One interesting feature of these blogs is that your words are in cyberspace, and
Strangers may come upon them. The blogger software allows readers to comment in response to your pages (you can also turn off this feature). My first entry attracted the attention of a writer in Oklahoma http://juscuz.blogspot.com/2004/08/yummy-tax-cuts-part-2.html, who writes a political blog focused on the working class.

My students are also beginning to impress me with their use of the blog as a way to pursue and shape knowledge. I will single out two of their blogs today: Gina http://stiltnergl.blogspot.com, who has done a nice job of reading the Bizarro article and using his ideas in a very practical way. And Robin http://robzat.blogspot.com, whose blog I think nicely demonstrates the way we can use the blog genre to work our way towards the knowledge and subject matter which most interests us.




Works Cited

Jeffers, Robinson. Selected Poems. Ed. Colin Falck. Manchester, UK: Carcanet, 1987.
Mish, Frederick C. et al., eds. Webster’s Ninth New Collegiate Dictionary. Springfield, MA: Merriam-Webster, 1984.
Woolf, Virginia. A Room of One’s Own. San Diego: Harcourt, 1929.
Woolf, Virginia. The Years. San Diego: Harcourt, 1937

Thursday, August 26, 2004

A Beginning

Like many writers, I will begin by telling a story. Recently I met a high-school classmate for the first time in nearly 30 years. Now when meeting an old classmate, my mind invariable turns to the high school yearbook which often would list a person’s name, along with the phrase: “most likely to ______.” When my classmates and I would talk about this old friend, who I will call Marie, back in high school, many of us would frequently express the opinion that she was the person in our class “most likely to write the great American novel.” We said this because she was verbose, a great prose stylist, intellectually brilliant, and full of ideas.

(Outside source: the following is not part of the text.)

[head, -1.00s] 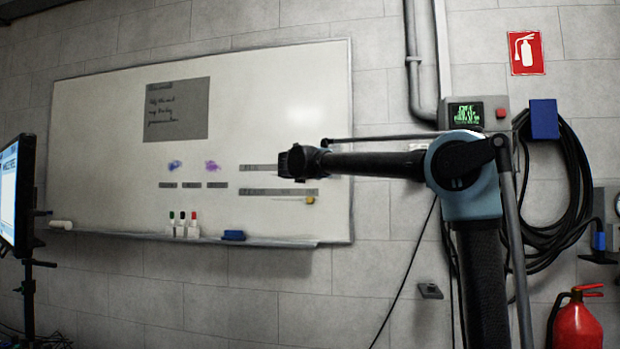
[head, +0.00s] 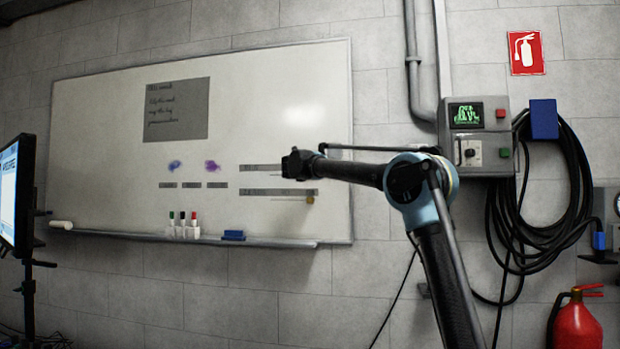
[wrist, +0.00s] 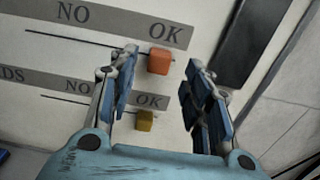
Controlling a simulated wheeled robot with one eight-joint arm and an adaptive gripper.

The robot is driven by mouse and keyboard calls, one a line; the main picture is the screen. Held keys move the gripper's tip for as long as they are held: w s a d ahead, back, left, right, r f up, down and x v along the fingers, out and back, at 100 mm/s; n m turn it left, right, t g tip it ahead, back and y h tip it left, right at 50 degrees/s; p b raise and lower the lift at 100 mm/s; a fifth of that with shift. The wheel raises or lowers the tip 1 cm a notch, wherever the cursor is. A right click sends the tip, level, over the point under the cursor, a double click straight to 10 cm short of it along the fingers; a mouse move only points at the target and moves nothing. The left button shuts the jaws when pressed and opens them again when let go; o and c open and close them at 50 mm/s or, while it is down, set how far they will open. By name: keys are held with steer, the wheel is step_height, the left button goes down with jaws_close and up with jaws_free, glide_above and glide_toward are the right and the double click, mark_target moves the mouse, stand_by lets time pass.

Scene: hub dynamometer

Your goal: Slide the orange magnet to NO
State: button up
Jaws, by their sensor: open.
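The orange magnet (wrist: 159,61) sits on the whiteboard at the OK end of the upper line in the wrist view, under the OK label (wrist: 165,37). The NO label (wrist: 73,13) is to its left along the same strip. My gripper (wrist: 163,65) is open, its fingers pointing at the board, one on each side of the orange magnet with the magnet nearer the left finger. I cannot tell whether a finger touches it. In the head view my gripper (head: 293,163) is in front of the board and hides the orange magnet.
A yellow magnet (wrist: 145,121) is on the lower line under its OK label; it also shows in the head view (head: 310,199). The whiteboard (head: 100,110) has a tray with markers (head: 182,228) and a blue eraser (head: 233,235). A control box (head: 478,135) hangs to the right.

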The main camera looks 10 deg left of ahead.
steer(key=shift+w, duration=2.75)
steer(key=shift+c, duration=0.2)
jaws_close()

Yet when I met Marie, I learned that she was working as a high-powered, government lawyer, and had never done any serious writing. When I asked her why, she responded: “I tried, but I discovered I didn’t have anything to say.”

Her answer troubled me, and I began asking myself why it troubled me. As I thought about her answer, I began to realize that Marie’s situation was one which not only afflicts people like her, people who showed great promise as writers, but who never actually wrote; but also afflicts many successful professional writers. In the latter case, it has been called “writer’s block.”

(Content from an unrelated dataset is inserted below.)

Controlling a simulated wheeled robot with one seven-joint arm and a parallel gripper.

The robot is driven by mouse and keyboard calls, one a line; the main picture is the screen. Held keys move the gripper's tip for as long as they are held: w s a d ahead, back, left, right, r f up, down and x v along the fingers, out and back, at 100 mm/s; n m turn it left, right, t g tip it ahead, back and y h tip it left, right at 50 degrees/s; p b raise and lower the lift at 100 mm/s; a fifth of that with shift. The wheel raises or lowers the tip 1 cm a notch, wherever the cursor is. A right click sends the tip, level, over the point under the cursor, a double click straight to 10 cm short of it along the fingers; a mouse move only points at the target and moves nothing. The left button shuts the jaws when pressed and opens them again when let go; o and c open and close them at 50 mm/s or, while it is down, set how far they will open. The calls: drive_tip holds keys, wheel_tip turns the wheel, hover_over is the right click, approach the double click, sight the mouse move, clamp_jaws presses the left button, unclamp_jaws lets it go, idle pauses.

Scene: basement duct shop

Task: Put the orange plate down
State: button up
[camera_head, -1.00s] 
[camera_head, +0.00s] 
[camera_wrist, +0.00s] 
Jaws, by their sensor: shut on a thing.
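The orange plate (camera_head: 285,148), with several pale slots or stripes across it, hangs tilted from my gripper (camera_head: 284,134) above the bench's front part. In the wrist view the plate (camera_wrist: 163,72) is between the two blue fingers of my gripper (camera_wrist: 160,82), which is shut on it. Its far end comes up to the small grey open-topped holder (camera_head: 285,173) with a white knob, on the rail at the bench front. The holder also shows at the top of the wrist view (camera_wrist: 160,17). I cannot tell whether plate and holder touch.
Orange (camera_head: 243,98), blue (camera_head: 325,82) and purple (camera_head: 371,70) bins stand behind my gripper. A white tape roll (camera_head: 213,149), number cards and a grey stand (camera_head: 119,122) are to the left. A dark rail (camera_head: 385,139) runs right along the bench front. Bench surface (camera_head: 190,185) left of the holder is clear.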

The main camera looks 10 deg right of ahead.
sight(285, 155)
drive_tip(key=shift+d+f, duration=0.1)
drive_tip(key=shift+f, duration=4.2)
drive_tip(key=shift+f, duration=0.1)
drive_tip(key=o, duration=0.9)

While thinking about this “block,” this situation where the writer “doesn’t have anything to say,” I’ve come to the conclusion that this condition is simply a case of writers asking themselves the wrong question. Instead of asking themselves “what do I have to say?” writers should be asking, “what do I want to know?” I say this because my own experience as a creative writer, journalist, technical writer, and academic writer has helped me see that writing is less about “expressing yourself” than it is about “searching for knowledge.” To speak metaphorically, what I am arguing is that writing and research are two sides of the same coin.

Now when it comes to many kinds of writing, that point seems self-evident. No one will argue that writing a scholarly article, a business plan, or a scientific lab report can be done without research. Even something as routine as writing a grocery list might require research—for example, scanning the sales in the local newspaper, or searching through a file of coupons. Yet, as Patrick Bizzaro has argued, creative writing (by the way, I’ve always hated that term. What are other kinds of writing? Uncreative?) presents us with a special case.

Bizarro points out that many writers adopt an attitude about research famously expressed in Edgar Allen Poe’s early sonnet, “To Science” http://eserver.org/books/poe/sonnet-science.html. In that poem, Poe seems to be claiming that the act of scientific observation seems to drain the life out of experience. And while Poe’s later works treat science much more favorably, this view that scientific research methods and creative writing exist in a state of opposition is still widely held by many writers. And while I obviously don’t hold to that view myself, I have come to learn that Poe’s romantic view of poetic writing does contain a measure of truth, an idea I will return to another blogday.

Bizarro disagrees with Poe’s romantic view, and convincingly argues that “at least three kinds of research: classroom-based research, ethnographic research, and historical research” demand the same sort of “skills valued by creative writing teachers in teaching students how to write” (303). I am convinced that Bizarro is on the right track here, and I believe that both the creative writing community and the community of writers doing “scholarly” or “scientific” research would gain from a dialogue. And by dialogue, I mean a search for common ground, rather than two sides shouting their positions at each other. Fortunately, what is considered as “scientific research” today is a much broader category of knowledge-making processes than those that were considered to be acceptable in Poe’s time. It is my hope that this dialogue might begin to influence all kinds of writing research, as we begin to answer a question I pose in my own research methods syllabus http://users.ipfw.edu/amidons/W462-03Fall%202004.htm: “How can we study the world of creatures and things in a way which is consensual rather than conquering, participatory rather than detached, and action-oriented, rather than separating the worlds of theory and practice?”


Works Cited

Bizarro, Patrick. “Research and Reflection in English Studies: The Special Case of Creative Writing.” College English 66 (2004): 294-309.